### SET PROBLEM
Starting with the line that holds "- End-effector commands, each", copy out each remaining line of the listing below, up to and including the last one, and include nothing else.

### PROVIDED INFORMATION
____

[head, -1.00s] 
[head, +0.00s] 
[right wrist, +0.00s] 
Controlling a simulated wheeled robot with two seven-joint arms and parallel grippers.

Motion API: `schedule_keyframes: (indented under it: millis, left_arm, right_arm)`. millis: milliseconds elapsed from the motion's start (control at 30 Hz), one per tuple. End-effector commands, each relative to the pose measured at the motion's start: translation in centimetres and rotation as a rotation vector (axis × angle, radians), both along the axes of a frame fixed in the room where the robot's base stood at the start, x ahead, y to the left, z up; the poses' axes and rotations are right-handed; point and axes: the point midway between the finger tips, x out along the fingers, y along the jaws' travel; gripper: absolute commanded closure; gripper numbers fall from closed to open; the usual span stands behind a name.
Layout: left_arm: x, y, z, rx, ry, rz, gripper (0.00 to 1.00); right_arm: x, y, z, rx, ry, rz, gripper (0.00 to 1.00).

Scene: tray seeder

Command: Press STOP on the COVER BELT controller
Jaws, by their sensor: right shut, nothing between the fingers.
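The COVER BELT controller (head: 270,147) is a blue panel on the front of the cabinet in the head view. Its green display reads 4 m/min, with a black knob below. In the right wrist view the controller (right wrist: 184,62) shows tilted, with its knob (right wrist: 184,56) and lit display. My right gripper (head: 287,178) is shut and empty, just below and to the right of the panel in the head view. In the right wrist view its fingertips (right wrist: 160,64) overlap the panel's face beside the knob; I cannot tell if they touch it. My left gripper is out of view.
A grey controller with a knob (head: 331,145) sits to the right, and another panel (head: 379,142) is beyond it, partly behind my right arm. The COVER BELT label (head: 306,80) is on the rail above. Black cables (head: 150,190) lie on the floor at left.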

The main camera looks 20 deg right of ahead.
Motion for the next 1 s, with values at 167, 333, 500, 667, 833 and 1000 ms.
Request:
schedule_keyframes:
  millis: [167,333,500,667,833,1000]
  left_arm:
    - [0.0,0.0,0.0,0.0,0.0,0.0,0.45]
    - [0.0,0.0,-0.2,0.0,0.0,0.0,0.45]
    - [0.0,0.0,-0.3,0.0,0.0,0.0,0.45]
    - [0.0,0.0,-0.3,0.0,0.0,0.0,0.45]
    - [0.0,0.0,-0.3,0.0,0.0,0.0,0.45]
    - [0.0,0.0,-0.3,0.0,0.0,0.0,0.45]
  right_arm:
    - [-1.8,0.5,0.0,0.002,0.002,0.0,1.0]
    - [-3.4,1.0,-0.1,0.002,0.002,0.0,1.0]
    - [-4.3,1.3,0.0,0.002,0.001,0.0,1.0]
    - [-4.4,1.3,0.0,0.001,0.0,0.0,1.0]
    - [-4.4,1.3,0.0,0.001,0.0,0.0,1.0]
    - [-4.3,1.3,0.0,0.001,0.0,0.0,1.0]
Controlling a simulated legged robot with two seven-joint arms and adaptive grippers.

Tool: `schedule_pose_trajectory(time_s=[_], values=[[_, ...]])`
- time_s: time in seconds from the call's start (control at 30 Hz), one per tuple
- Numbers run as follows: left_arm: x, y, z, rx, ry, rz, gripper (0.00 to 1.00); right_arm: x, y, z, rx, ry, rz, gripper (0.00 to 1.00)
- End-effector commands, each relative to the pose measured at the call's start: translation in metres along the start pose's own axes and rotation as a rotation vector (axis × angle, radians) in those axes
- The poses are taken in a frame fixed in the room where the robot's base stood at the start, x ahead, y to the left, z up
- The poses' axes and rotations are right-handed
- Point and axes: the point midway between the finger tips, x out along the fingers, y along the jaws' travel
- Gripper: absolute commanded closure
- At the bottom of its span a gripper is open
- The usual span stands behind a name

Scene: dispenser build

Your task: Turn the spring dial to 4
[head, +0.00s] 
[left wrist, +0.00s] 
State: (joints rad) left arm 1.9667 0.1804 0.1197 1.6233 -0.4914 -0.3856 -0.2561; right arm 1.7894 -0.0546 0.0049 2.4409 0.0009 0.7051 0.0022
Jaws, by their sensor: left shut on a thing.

____

### EXPECTED ANSWER
- End-effector commands, each relative to the pose measured at the call's start: translation in metres along the start pose's own axes and rotation as a rotation vector (axis × angle, radians) in those axes
- The poses are taken in a frame fixed in the room where the robot's base stood at the start, x ahead, y to the left, z up
- The poses' axes and rotations are right-handed
- Point and axes: the point midway between the finger tips, x out along the fingers, y along the jaws' travel
- Gripper: absolute commanded closure
- At the bottom of its span a gripper is open
- The usual span stands behind a name

Scene: dispenser build

Your task: Turn the spring dial to 4
[head, +0.00s] 
[left wrist, +0.00s] 
State: (joints rad) left arm 1.9667 0.1804 0.1197 1.6233 -0.4914 -0.3856 -0.2561; right arm 1.7894 -0.0546 0.0049 2.4409 0.0009 0.7051 0.0022
Jaws, by their sensor: left shut on a thing.

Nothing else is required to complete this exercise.